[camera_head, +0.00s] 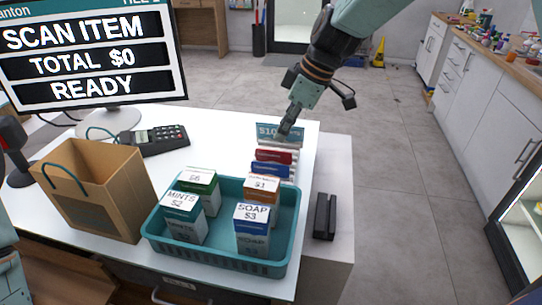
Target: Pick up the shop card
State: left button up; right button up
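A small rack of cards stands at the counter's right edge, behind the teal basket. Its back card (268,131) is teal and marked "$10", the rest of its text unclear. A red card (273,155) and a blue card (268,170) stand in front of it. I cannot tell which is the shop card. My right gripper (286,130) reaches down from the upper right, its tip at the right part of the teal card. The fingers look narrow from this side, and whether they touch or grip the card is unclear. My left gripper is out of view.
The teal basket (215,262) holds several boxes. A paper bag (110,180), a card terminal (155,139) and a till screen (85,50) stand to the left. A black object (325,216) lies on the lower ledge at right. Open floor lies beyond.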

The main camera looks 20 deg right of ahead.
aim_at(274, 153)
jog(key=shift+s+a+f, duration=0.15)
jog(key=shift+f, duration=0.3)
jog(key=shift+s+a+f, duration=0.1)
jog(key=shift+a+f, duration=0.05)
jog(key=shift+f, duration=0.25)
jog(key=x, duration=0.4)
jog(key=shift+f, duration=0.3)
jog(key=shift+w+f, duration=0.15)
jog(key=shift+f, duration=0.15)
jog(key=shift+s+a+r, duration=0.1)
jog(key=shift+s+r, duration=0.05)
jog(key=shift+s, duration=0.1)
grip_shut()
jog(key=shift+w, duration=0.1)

★ ★ ★

Exercise prompt: Every line of the data above should be quoted exactly. Omit the pictures.

Correct response:
[camera_head, +0.00s] 
Target: Pick up the shop card
State: left button up; right button up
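A small rack of cards stands at the counter's right edge, behind the teal basket. Its back card (268,131) is teal and marked "$10", the rest of its text unclear. A red card (273,155) and a blue card (268,170) stand in front of it. I cannot tell which is the shop card. My right gripper (286,130) reaches down from the upper right, its tip at the right part of the teal card. The fingers look narrow from this side, and whether they touch or grip the card is unclear. My left gripper is out of view.
The teal basket (215,262) holds several boxes. A paper bag (110,180), a card terminal (155,139) and a till screen (85,50) stand to the left. A black object (325,216) lies on the lower ledge at right. Open floor lies beyond.

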The main camera looks 20 deg right of ahead.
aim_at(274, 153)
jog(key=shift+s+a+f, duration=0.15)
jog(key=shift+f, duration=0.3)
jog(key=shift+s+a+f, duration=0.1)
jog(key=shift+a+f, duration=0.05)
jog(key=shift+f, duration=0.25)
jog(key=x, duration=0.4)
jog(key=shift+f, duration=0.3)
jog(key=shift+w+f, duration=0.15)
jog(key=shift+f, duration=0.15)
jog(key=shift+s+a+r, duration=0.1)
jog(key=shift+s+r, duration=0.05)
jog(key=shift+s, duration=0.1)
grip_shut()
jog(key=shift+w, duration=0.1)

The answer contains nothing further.